The All Progressives Congress (APC) is a political party in Nigeria, formed on 6 February 2013 in anticipation of the 2015 elections. APC candidate Muhammadu Buhari won the presidential election by almost 2.6 million votes. Incumbent President Goodluck Jonathan conceded defeat on 31 March. This was the first time in Nigeria’s political history that an opposition political party unseated a governing party in a general election and one in which power transferred peacefully from one political party to another. In addition, the APC won the majority of seats in the Senate and the House of Representatives in the 2015 elections, though it fell shy of winning a super-majority to override the ability of the opposition People’s Democratic Party to block legislation.

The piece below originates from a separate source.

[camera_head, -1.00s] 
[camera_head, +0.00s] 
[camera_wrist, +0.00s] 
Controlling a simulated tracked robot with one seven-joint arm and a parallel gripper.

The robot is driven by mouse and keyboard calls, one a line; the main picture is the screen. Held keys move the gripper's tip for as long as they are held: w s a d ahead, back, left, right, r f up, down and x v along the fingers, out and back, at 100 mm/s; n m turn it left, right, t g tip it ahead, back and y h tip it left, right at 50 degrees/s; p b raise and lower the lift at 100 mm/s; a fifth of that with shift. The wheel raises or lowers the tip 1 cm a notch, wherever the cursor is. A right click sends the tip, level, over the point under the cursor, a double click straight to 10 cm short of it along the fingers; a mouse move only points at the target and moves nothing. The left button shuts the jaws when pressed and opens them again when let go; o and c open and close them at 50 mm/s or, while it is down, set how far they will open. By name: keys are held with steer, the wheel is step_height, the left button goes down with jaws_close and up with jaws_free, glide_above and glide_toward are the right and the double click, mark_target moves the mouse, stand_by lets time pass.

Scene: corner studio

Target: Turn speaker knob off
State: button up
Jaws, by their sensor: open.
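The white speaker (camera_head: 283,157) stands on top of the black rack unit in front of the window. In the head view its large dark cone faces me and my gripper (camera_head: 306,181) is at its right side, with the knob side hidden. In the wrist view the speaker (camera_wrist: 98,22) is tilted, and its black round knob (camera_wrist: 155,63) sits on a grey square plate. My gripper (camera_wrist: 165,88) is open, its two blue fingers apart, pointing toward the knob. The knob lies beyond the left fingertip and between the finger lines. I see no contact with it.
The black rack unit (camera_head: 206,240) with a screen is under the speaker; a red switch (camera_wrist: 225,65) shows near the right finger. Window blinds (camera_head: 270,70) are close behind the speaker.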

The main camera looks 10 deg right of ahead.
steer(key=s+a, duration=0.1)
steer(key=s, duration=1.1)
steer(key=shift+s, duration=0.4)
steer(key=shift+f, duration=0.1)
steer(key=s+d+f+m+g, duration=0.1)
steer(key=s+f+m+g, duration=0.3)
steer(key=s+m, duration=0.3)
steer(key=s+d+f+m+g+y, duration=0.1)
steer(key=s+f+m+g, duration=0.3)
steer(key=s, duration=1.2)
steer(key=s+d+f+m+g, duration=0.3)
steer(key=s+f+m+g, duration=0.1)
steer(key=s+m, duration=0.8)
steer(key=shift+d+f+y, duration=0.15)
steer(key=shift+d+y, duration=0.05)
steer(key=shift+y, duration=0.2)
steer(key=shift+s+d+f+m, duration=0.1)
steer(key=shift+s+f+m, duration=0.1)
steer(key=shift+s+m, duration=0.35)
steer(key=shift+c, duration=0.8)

Formed in February 2013, the party is the result of a merger of Nigeria’s three biggest opposition parties – the Action Congress of Nigeria (ACN), the Congress for Progressive Change (CPC), the All Nigeria Peoples Party (ANPP), a faction of the All Progressives Grand Alliance (APGA) and the new PDP – a faction of then ruling People’s Democratic Party. The resolution was signed by Tom Ikimi, who represented the ACN; Senator Annie Okonkwo on behalf of the APGA; Ibrahim Shekarau, the Chairman of ANPP’s Merger Committee; and Garba Shehu, the Chairman of CPC’s Merger Committee. Ironically, less than 2 years before the party’s historic victory in the 2015 elections, Messrs. Annie Okonkwo, Tom Ikimi and Ibrahim Shekarau resigned from the party and joined the PDP.

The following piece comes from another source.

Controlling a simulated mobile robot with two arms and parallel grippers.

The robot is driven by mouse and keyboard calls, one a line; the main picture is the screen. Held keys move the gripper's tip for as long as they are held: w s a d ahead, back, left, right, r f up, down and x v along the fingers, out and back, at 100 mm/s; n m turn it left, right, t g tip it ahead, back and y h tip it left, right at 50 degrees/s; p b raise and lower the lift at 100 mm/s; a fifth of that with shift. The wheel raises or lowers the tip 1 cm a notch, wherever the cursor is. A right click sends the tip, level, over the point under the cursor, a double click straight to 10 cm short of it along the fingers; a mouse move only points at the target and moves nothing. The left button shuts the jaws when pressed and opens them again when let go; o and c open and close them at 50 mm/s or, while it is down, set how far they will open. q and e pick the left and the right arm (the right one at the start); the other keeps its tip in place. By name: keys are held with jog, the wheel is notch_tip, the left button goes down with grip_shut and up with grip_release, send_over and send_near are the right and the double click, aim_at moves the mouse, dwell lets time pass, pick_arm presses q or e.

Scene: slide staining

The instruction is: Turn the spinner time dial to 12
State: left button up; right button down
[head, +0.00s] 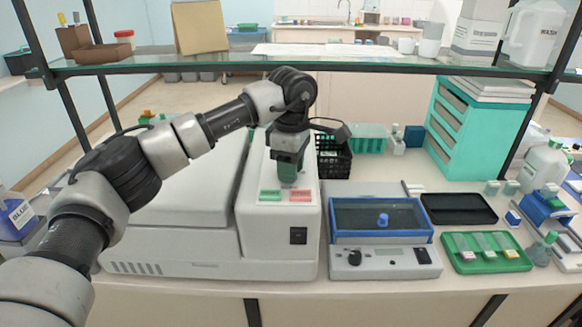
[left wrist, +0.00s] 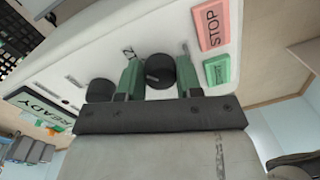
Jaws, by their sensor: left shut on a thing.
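The spinner is the large white machine (head: 277,240) on the left of the bench. Its sloped panel bears a green button (head: 270,195) and a red STOP button (head: 300,196). My left gripper (head: 288,172) points down at this panel. In the left wrist view its green fingers (left wrist: 159,72) stand on both sides of a round black dial (left wrist: 160,66) and are shut on it. A second black dial (left wrist: 100,88) sits beside it, outside the fingers. I cannot read the setting or tell the dials' labels. My right gripper is not in view.
A display reading READY (left wrist: 37,108) is on the panel. A black basket (head: 333,160) stands behind the spinner. A blue-framed device (head: 382,236) with a knob and a green slide tray (head: 486,262) lie to the right. A glass shelf (head: 380,66) spans above the arm.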

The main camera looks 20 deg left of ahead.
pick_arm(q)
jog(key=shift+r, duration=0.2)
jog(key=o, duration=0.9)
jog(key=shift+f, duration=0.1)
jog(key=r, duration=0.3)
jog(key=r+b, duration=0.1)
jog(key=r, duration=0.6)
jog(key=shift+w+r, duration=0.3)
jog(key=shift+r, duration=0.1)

The APC is generally considered to be a centre-left political party that favors controlled market economic policies, and a strong and active role for government regulation. A substantial number of its political leaders are followers of or politicians who subscribe to the social democratic political philosophy of Obafemi Awolowo and the socialist and anti-class views of Aminu Kano. Moreover, the majority of the APC’s base of political support is in southwestern Nigeria and Northern Nigeria, which are dominated by the country’s largest ethnic groups, the Yoruba and the Hausa-Fulani, respectively.

The APC support state’s rights, advancing state police as part of its manifesto. Its social policy is a combination of social nationalism. Despite the parties’ domination by pro-devolution politicians like Atiku Abubakar, Bola Tinubu and Chief Bisi Akande, the party’s presidential bearer and the CPC wing is less inclined to federalism.